IGN departs from the typical Doritocracy approach to news and really hammers down some good questions aimed at getting decisive, clear answers out of Microsoft's chief product officer Marc Whitten, who states that...
"If it’s something that people are really excited about and want, we’re going to make sure that we find the right way to bring it back,”.... “A ‘road map’ sort of implies more like ‘on date X it’s back’ than I think exists, but we believe really strongly in how you build a great experience on Xbox One for me as an individual, but also for my family. Family Sharing is a great example of how you do that with content. I think you’re going to see us, both with examples like that and with other things, keep pushing on how that’s something great."

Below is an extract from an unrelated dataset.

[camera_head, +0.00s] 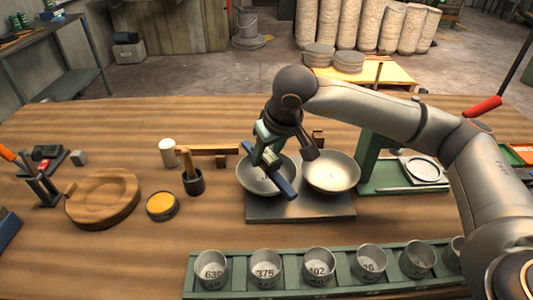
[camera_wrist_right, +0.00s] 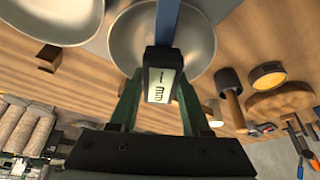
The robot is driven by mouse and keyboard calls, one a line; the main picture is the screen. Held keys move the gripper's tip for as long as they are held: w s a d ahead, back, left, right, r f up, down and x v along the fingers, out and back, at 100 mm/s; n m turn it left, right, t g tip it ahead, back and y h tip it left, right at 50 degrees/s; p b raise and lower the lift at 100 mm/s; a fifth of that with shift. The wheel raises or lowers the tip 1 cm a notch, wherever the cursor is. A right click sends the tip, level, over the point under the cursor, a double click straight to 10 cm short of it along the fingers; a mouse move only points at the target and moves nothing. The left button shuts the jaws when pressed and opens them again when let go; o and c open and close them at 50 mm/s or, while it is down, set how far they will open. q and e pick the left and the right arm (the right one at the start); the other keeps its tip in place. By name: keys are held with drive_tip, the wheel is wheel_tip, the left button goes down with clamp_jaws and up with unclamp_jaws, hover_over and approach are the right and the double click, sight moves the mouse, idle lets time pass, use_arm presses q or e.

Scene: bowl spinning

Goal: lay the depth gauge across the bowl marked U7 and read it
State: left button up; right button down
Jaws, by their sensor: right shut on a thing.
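Two pale metal bowls stand side by side on a grey plate (camera_head: 300,208): a left bowl (camera_head: 250,183) and a right bowl (camera_head: 335,172). No U7 mark is legible on either. My right gripper (camera_head: 268,153) is shut on the depth gauge (camera_head: 285,187), a blue bar with a small display, over the left bowl. In the right wrist view the gauge (camera_wrist_right: 166,20) runs out over that bowl (camera_wrist_right: 198,45), its display facing the camera with marks too small to read. I cannot tell whether the bar touches the rim. My left gripper is out of view.
Several numbered cups stand in a green rack (camera_head: 292,277) along the front. A green stand (camera_head: 372,155) rises right of the bowls.

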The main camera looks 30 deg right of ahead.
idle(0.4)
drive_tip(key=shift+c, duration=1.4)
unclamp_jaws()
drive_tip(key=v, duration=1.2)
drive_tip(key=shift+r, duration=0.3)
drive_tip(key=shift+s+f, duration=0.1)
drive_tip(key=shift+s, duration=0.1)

Whitten goes on talk up the Xbox One's new Gold subscriber plan for families and households that allow multiple people to make use of Xbox Live Gold under a single master account. That was probably one of the only positive features announced for the Xbox One during the May reveal that didn't have some sort of ridiculous, anti-consumer restriction attached to it.
Nevertheless, whether you're a troll, a fanboy or an eager gamer, most people simply want to know what's up with the Family Share Plan for the Xbox One? Well, Whitten still doesn't explain how the system works (which, in my own personal opinion leaves me to believe that even had the DRM stayed the FSP wouldn't have launched or worked out of the gate the way a lot of people imagined).
However, as a bone being tossed to a dog, Whitten goes on to explain that...
"I understand people see things like Family Sharing and they’re like, ‘Wow, I was really looking forward to that,’ which is more of an engineering reality time frame type-thing.
Communication, which is the very thing that caused Microsoft to fumble after their ball was exposed on the court by hacker SuperDaE, was the one thing that the company didn't have together after the May 21st reveal.
In some regards, we have to think realistically about their position: Microsoft never intended to talk about the Xbox One's DRM and it was only because of SuperDaE did media make it a pressing talking point at their reveal, which is why there was a lot of miscommunication and confusion that came out of the event.
With Microsoft's recent restructuring of their policies and CEO Steven Ballmer making it a company bullet-point to focus on customer communication, it could appear that perhaps, maybe, potentially, Microsoft has finally got a clue.
There is also a lot of weight riding on the shoulders of newly appointed Xbox One hardware head honcho, Julie Larson-Green. Under her direction it's now a matter of seeing if the relationship between the Xbox brand and consumers really does take on a completely different shape.
As for the return of the Family Sharing Plan, I don't think we'll be seeing this rear its head for quite some time. In my own personal opinion I believe it was just a marketing ploy used to lure people in to acquiesce the rage around their other, more controversial policies.
Also, if there's one thing to take away from all of this, it's that you should keep in mind that, according to Marc Whitten, this Family Sharing Plan wasn't going to be a launch feature for the console, even when it was originally laced with more DRM and restrictions than an under-aged, chastity-belt wearing princess during the dark ages with a nun for a mom.
We'll definitely keep you posted on when Microsoft plans to roll out the one policy that some gamers were eagerly looking forward to.